Tek-Tips is the largest IT community on the Internet today!

Members share and learn making Tek-Tips Forums the best source of peer-reviewed technical information on the Internet!

  • Congratulations gkittelson on being selected by the Tek-Tips community for having the most helpful posts in the forums last week. Way to Go!

Korn shell - grep'ing the correct data 1

Status
Not open for further replies.

dsparc

IS-IT--Management
Jun 18, 2003
6
GB
Hi

I wonder if anyone can offer any help on this. I'm trying to manipulate some text from a file using a korn shell script.

I have the following data in a text file:

------------------------
C, HEADER1, BLAH, BLAH
R, HEADER2, BLAH, BLAH

C, HEADER1, BLAH, BLAH
R, HEADER2, BLAH, BLAH

C, HEADER1, BLAH, BLAH
R, HEADER2, BLAH, BLAH
P, IMPORTANT, DATA
P, MORE, IMPORTANT, DATA

C, HEADER1, BLAH, BLAH
R, HEADER2, BLAH, BLAH
-------------------------

I'd like to cut out only the section that contains the lines beginning with P,. But I need to include the HEADER1 and HEADER2 lines above that data. The other sections with only 2 lines (C, and R,) can be ignored.

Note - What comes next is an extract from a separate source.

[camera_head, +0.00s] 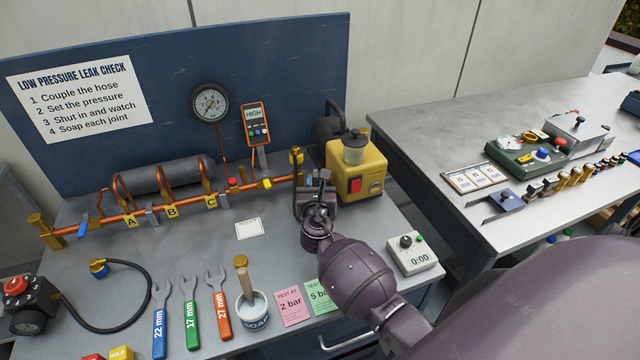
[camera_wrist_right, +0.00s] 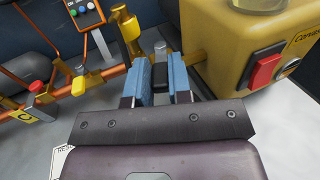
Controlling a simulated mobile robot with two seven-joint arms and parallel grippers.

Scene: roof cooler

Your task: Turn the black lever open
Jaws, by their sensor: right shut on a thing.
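My right gripper (camera_head: 316,181) reaches to the right end of the copper pipe (camera_head: 258,186), beside the yellow machine. In the right wrist view, its two blue finger pads (camera_wrist_right: 161,80) are shut on the black lever (camera_wrist_right: 160,78), with one pad on each side of it. A brass fitting (camera_wrist_right: 127,28) stands just left of the fingers there. In the head view my gripper hides the lever, so its angle cannot be told there. My left gripper is not in view.
The yellow machine (camera_head: 357,170) with a red switch (camera_wrist_right: 265,71) stands close right of my gripper. A gauge (camera_head: 210,103) and an orange meter (camera_head: 256,124) stand behind the pipe. Wrenches, a soap pot (camera_head: 252,309) and a timer (camera_head: 412,253) lie nearer the front.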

Any ideas? I can't think of any way of using grep to get that section but ignore the others.

Cheers in advance
 
Certain versions of grep allow for displaying the previous and following lines. use 'man grep' to see if yours does.

Alternatively it can be done using awk.

Ceci n'est pas une signature
Columb Healy
 
Hi

Thanks for the replies so far. My version of grep doesn't seem to support -B so I guess I will need to use awk in some way.

The problem I have is that there is not a set number of lines beginnig with P,. So even if I have some kind of check to see if the line following R, begins with P, I cannot tell it to print x number of lines as the number of lines beginning with P, can vary.

Is there a way to say "if you find the next line after an instance of R, begins with P, then print these lines as well as the 2 previous lines (C, and R,) until the next line DOESN'T begin with P,.

Sorry if this is a bit confusing. It's easy to explain face to face but hard on here :eek:)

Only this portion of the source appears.